## EXERCISE AIM
From the listing below, pull out the lines that hold "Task".

## Robot trajectory data
#####

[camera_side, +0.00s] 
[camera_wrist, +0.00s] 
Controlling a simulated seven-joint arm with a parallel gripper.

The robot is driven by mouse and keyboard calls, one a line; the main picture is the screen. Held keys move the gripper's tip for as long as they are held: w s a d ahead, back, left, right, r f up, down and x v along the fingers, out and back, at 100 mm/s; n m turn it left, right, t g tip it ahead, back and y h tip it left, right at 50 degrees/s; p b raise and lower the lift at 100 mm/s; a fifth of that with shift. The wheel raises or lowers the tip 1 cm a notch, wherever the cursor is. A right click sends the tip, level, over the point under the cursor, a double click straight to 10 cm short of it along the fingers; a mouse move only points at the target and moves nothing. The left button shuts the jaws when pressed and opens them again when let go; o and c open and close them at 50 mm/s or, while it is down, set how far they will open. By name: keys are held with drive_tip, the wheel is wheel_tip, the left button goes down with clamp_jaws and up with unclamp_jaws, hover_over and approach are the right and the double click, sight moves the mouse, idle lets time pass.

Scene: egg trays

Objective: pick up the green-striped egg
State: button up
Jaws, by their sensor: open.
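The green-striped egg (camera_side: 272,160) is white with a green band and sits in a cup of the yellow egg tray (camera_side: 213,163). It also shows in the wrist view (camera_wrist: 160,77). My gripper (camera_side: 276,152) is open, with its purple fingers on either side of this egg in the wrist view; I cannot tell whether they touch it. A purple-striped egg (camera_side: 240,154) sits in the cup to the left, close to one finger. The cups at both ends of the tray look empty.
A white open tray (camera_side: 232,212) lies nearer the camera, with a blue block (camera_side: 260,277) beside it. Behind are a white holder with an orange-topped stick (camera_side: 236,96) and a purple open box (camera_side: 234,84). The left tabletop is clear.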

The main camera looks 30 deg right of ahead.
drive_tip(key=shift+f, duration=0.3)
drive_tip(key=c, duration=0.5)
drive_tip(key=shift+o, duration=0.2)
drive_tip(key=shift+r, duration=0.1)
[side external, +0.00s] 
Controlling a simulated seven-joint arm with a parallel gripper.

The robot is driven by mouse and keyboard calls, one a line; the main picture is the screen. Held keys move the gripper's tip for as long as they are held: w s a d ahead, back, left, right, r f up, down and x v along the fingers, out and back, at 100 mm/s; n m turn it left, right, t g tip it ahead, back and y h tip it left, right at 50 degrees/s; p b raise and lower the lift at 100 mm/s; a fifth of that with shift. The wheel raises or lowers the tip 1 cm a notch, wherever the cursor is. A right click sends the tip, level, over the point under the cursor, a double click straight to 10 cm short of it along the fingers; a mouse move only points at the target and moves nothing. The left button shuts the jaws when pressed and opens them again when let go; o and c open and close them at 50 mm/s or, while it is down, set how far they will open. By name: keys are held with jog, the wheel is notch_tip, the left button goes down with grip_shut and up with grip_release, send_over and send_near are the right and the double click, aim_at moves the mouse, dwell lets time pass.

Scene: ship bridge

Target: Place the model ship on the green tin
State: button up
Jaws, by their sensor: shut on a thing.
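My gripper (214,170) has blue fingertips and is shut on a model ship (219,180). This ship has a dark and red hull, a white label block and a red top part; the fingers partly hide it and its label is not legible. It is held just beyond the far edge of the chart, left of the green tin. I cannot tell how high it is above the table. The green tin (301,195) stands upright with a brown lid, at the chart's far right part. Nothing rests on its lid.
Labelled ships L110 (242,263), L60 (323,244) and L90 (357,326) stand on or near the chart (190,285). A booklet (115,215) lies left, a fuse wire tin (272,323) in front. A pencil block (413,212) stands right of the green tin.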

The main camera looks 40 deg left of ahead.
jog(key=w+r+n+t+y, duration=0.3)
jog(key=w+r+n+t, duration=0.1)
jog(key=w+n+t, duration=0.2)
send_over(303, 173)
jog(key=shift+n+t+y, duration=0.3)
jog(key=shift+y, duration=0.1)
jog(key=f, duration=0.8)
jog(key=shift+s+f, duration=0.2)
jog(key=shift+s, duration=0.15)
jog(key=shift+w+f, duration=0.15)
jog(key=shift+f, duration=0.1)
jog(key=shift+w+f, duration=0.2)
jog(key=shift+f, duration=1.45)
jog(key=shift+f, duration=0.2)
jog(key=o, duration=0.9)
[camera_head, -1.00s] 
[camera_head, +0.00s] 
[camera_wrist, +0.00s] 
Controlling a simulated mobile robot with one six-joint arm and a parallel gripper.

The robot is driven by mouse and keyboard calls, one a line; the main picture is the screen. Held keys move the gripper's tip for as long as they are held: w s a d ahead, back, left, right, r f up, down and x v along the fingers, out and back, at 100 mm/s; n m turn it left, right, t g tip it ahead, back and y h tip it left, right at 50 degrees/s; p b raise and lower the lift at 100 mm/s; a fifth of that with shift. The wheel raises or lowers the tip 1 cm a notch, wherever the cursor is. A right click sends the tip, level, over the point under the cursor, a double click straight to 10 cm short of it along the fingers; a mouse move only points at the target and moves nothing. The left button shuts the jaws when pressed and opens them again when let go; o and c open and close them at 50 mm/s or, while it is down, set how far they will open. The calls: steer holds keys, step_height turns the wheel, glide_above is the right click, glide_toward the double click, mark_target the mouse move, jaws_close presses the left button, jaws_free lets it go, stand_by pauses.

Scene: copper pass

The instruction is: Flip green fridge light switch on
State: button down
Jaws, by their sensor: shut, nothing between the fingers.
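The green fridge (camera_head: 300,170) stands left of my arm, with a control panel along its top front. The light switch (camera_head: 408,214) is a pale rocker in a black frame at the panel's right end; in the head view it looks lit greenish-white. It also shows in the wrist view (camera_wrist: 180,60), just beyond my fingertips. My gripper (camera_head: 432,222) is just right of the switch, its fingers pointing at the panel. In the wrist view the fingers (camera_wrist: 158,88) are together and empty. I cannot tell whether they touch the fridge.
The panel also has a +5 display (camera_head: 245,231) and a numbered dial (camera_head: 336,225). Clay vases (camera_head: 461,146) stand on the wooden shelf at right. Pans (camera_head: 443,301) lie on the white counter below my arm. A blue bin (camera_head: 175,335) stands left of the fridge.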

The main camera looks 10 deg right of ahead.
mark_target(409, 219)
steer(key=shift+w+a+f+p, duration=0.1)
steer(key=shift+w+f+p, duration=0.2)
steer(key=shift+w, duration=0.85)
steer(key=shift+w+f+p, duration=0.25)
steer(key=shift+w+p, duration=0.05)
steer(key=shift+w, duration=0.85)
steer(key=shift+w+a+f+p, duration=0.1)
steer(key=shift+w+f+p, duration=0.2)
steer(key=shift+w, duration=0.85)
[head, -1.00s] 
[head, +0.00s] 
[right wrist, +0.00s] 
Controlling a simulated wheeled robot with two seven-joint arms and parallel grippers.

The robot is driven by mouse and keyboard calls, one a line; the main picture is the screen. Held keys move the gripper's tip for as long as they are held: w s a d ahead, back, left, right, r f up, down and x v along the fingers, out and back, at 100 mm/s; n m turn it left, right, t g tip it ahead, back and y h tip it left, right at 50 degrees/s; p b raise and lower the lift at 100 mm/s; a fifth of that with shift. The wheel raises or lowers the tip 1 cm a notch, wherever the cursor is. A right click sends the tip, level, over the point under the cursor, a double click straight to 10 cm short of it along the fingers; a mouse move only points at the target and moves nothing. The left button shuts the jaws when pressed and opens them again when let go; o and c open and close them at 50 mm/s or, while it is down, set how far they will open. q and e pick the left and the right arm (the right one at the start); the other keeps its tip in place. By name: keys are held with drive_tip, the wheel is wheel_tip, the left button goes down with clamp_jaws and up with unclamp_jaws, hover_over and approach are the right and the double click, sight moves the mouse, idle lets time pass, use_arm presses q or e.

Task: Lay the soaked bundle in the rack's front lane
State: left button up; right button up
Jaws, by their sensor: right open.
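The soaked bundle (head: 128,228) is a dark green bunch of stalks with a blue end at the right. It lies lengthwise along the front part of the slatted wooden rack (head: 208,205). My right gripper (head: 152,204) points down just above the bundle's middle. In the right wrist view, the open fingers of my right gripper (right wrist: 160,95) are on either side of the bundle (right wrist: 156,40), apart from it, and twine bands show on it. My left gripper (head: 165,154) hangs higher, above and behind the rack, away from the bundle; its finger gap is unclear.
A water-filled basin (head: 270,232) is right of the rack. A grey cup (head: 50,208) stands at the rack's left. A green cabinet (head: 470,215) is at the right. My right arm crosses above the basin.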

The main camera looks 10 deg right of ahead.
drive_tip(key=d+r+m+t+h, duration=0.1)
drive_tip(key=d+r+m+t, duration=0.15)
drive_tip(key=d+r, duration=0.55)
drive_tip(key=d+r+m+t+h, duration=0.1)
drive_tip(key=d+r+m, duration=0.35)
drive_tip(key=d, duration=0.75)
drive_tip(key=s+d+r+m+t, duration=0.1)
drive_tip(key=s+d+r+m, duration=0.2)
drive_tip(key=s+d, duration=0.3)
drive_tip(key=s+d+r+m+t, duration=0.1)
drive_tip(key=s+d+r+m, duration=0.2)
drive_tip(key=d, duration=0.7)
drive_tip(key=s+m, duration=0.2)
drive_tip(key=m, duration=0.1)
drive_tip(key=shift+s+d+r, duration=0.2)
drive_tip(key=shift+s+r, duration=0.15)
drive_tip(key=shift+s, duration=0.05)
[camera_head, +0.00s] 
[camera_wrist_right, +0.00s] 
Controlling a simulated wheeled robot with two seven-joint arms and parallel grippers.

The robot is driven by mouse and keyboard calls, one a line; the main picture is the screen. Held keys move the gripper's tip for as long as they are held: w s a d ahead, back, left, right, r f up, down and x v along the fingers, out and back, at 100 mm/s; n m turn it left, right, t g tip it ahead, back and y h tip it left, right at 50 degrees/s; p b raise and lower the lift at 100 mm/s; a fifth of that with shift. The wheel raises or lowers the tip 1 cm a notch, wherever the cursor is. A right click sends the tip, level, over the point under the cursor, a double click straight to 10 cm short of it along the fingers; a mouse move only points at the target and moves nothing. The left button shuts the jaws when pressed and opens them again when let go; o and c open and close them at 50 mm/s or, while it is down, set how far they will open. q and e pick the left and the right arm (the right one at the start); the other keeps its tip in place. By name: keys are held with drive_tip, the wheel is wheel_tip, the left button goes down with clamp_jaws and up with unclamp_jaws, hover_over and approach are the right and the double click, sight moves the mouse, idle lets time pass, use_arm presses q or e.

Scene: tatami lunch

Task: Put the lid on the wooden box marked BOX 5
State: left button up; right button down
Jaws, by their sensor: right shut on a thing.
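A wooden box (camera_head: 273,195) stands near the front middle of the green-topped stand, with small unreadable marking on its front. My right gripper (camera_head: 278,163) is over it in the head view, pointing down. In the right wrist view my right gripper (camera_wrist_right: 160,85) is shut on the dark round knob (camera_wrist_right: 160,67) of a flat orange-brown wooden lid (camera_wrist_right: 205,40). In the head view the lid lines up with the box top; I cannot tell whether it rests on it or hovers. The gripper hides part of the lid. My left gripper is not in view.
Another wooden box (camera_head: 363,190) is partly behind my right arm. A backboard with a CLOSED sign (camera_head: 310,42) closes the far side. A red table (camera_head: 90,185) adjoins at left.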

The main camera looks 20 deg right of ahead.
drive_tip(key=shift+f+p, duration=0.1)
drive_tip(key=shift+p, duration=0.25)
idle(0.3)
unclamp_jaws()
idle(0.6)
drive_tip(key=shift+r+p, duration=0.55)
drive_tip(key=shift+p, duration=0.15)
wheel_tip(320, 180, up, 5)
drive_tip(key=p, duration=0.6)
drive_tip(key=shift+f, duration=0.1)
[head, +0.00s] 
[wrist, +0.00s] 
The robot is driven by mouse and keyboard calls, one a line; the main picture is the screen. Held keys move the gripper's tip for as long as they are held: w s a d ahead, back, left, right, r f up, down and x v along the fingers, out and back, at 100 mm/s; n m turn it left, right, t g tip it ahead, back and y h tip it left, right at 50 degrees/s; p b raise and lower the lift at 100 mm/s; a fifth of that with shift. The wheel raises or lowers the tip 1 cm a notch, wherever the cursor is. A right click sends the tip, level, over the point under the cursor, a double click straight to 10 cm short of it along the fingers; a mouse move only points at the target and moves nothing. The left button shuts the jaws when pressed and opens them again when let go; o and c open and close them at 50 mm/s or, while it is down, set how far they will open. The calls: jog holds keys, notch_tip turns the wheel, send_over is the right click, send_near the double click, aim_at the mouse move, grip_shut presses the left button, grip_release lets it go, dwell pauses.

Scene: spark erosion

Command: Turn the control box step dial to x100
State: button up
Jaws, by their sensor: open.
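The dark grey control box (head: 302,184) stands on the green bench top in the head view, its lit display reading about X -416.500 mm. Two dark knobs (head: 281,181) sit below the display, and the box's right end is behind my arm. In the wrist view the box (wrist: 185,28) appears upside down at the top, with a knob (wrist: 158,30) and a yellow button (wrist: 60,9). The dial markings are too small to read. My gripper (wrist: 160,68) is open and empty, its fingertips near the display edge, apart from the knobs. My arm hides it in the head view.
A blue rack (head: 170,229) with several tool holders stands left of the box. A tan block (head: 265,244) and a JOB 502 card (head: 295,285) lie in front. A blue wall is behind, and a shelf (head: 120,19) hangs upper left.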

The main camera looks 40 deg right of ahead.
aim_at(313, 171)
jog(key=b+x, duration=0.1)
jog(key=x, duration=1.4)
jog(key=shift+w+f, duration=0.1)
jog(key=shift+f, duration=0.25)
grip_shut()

#####

## COMPLETE RESPONSE
Task: Lay the soaked bundle in the rack's front lane
Task: Put the lid on the wooden box marked BOX 5

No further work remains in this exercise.